Sinclair, whose parents had once rented a house from the late Charles in Vancouver, played arguably the best game ever by a U.S. opponent, putting Canada ahead three times. And each time Megan Rapinoe responded for the USA, twice equalizing and earning a penalty kick that led to the third goal scored by Wambach.
It was quite a 2005 University of Portland team, national champions who completed their unbeaten season with a 4-0 win over UCLA in the final.
Sinclair set an NCAA record with 39 goals -- two in the final -- and Rapinoe, then a freshman, had a goal in the final, her sixth of the NCAA Tournament.
RACE TO CATCH MIA. In the race to catch Mia Hamm, who holds the world record with 158 international goals, Monday's game left Sinclair and Wambach tied with 143 goals.
"To come and score a hat trick in a semifinal of an Olympic Games against our biggest rivals and not to come away with something … there's something that isn't right about it," Herdman said.
Aug. 6 in Manchester
USA 4 Canada 3 (OT).
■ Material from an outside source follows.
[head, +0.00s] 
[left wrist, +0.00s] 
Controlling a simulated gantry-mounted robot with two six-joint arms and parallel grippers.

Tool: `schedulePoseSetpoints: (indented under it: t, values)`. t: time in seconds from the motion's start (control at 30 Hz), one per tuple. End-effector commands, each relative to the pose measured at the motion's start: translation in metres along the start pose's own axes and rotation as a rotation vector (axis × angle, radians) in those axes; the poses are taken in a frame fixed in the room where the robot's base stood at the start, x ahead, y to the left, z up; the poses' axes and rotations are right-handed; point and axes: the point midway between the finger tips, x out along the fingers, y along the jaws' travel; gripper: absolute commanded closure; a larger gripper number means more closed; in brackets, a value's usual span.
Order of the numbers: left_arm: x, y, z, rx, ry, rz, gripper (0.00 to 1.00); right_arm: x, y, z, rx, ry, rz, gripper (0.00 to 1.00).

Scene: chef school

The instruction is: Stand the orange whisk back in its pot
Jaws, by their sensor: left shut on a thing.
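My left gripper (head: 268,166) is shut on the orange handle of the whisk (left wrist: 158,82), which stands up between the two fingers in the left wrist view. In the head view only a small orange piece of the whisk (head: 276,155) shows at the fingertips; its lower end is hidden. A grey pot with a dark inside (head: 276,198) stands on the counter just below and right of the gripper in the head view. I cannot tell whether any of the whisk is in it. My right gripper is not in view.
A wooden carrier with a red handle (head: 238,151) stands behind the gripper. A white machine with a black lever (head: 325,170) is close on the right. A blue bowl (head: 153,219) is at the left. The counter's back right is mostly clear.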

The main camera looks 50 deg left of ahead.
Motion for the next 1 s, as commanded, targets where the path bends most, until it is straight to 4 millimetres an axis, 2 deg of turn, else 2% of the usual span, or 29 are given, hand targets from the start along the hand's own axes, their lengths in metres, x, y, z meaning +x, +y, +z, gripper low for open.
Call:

Goals: Rapinoe 54, 70, Wambach (pen.) 80; Morgan 120+3; Sinclair 22, 67, 73.
USA --Solo; LePeilbet (Leroux, 76), Rampone, Buehler (Sauerbrunn, 110), O'Hara; Rapinoe, Lloyd, Cheney (O'Reilly, 101), Heath; Morgan, Wambach.
Canada -- McLeod; Wilkinson, Moscato, Sesselmann, Nault (Stewart, 101); Matheson, Scott, Schmidt; Sinclair, Tancredi, Filigno (Kyle, 67).